>> BEGIN Data excerpt
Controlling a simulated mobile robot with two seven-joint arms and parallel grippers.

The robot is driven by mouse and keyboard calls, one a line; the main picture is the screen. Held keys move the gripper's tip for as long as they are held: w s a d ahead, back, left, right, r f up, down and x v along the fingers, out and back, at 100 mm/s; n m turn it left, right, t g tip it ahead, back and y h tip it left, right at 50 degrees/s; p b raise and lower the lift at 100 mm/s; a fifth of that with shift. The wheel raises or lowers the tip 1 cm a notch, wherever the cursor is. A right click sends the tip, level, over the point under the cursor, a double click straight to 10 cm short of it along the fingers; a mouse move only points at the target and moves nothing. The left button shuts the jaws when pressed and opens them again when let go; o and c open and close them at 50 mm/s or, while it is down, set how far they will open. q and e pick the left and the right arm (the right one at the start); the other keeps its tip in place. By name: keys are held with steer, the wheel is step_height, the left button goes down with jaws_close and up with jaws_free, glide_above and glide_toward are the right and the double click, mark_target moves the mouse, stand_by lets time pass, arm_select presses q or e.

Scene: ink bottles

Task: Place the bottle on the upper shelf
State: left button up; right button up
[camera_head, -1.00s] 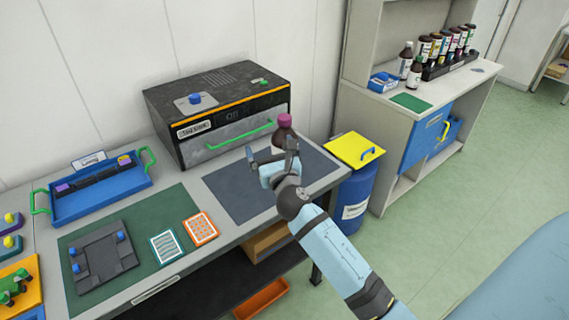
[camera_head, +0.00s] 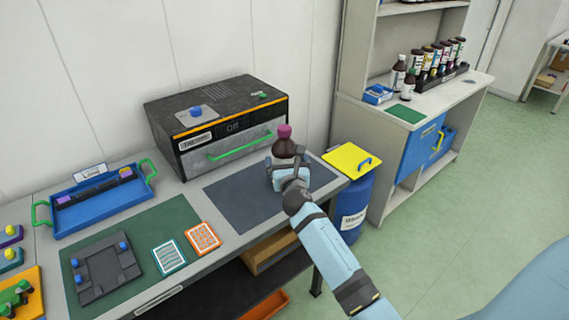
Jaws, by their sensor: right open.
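A dark brown bottle (camera_head: 284,146) with a purple cap stands upright on the dark grey mat (camera_head: 237,204) at the right end of the workbench, in front of the oven-like box. My right gripper (camera_head: 286,164) is at the bottle, with its fingers open on either side of the lower body. The fingers hide the bottle's lower part, and I cannot tell whether they touch it. The white shelf unit (camera_head: 357,60) stands at the back right; the edge of a higher shelf (camera_head: 425,6) shows at the top of the picture. My left gripper is not in view.
The dark box (camera_head: 222,125) with a green handle stands behind the bottle. A blue bin (camera_head: 354,205) with a yellow lid stands between bench and shelf unit. Several bottles stand in a black rack (camera_head: 443,76) on the unit's counter, beside two loose ones and a blue tray (camera_head: 377,94).

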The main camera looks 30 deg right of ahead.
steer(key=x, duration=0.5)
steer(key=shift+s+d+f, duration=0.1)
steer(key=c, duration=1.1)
>> END Data excerpt
Set exercise ▸ Going back to the data above, write out everything from the line with "Task: Place the bottle on the upper shelf" down to the line with "[camera_head, +0.00s]", both included, leaving every picture out.

Result ▸
Task: Place the bottle on the upper shelf
State: left button up; right button up
[camera_head, -1.00s] 
[camera_head, +0.00s] 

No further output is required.